**Instructions for the task**
Copy exactly the lines from the one containing "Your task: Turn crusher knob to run" through the one containing "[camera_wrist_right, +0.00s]", both included, and leave out any pictures.

**Excerpted records**
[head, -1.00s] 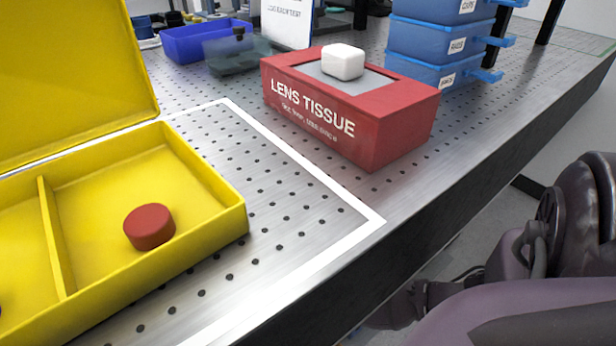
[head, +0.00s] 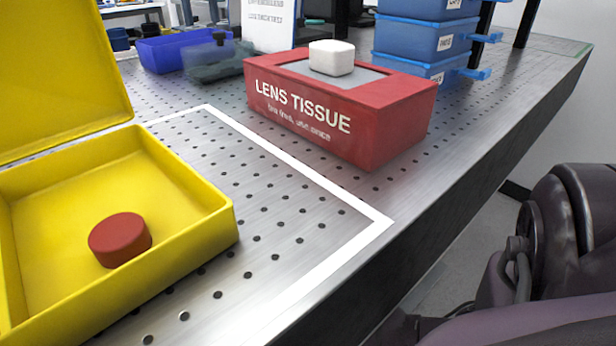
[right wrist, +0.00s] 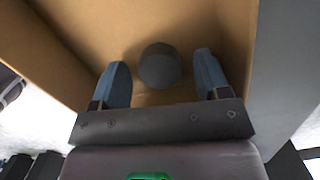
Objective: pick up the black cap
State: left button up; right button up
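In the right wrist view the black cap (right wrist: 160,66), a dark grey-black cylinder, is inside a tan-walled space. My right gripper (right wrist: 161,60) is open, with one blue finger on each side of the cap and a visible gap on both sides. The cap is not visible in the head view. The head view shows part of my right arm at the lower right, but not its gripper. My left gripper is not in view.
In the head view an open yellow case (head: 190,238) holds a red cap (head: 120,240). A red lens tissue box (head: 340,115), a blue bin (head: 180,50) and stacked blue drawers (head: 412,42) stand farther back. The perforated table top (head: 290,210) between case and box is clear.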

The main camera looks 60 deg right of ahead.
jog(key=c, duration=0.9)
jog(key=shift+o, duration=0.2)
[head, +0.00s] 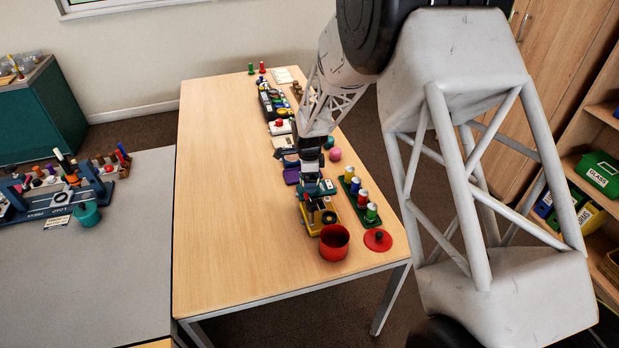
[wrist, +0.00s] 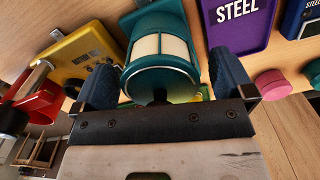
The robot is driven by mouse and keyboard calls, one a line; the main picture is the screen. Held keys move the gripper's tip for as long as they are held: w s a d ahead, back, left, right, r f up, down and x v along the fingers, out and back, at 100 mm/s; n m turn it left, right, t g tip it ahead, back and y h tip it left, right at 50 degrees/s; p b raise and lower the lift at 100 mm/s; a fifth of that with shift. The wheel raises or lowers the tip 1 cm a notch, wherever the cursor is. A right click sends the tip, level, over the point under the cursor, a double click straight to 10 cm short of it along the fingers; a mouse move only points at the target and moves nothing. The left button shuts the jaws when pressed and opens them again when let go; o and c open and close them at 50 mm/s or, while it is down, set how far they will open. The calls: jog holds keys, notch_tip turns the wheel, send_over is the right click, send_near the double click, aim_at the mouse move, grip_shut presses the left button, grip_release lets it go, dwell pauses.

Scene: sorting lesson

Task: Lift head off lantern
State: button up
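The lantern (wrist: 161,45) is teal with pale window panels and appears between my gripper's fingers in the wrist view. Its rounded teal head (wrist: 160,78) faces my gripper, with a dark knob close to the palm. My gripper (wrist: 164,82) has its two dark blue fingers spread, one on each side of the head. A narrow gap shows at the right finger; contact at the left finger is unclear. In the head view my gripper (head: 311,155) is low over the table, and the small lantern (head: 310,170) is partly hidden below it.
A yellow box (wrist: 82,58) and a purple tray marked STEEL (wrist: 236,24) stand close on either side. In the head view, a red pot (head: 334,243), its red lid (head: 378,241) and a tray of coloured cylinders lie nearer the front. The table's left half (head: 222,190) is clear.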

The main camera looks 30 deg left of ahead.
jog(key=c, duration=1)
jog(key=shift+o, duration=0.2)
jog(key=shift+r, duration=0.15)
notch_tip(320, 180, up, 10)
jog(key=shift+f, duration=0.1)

--

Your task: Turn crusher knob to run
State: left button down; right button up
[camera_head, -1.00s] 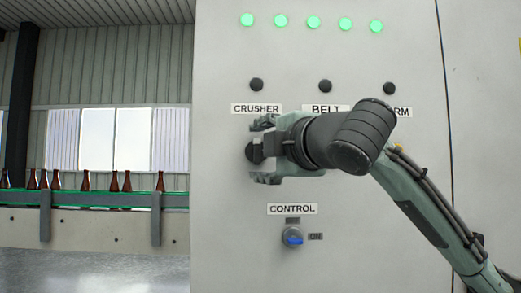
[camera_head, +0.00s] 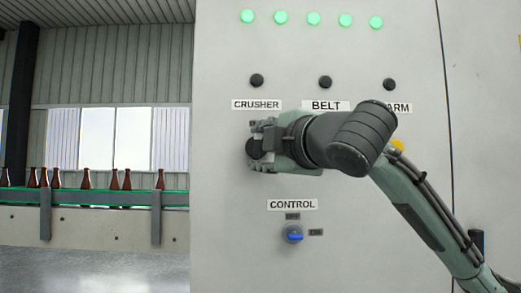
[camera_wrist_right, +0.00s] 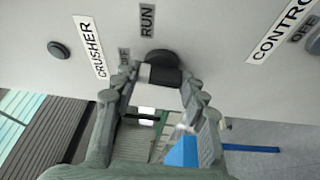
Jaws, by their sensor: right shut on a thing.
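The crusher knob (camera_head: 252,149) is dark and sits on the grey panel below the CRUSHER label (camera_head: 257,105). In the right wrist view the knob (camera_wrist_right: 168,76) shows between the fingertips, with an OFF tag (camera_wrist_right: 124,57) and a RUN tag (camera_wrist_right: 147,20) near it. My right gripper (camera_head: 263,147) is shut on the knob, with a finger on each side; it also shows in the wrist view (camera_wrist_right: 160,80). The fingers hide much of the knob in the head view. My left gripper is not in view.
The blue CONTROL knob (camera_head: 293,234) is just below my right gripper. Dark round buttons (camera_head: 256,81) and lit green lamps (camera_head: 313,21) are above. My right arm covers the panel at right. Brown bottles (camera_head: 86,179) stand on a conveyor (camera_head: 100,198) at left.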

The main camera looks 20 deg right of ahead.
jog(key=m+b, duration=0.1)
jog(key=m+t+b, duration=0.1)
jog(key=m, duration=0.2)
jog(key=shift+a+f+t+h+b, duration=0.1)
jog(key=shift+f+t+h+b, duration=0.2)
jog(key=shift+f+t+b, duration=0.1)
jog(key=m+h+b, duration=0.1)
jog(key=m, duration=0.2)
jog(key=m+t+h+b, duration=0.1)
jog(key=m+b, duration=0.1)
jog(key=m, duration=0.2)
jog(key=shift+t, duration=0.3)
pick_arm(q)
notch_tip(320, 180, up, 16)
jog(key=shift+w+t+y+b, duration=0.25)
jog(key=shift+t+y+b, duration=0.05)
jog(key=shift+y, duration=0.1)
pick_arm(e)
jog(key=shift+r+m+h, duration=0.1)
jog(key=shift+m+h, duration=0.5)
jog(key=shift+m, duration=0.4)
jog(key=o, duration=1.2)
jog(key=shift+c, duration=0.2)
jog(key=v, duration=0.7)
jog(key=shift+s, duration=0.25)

**Solution for this task**
Your task: Turn crusher knob to run
State: left button down; right button up
[camera_head, -1.00s] 
[camera_head, +0.00s] 
[camera_wrist_right, +0.00s] 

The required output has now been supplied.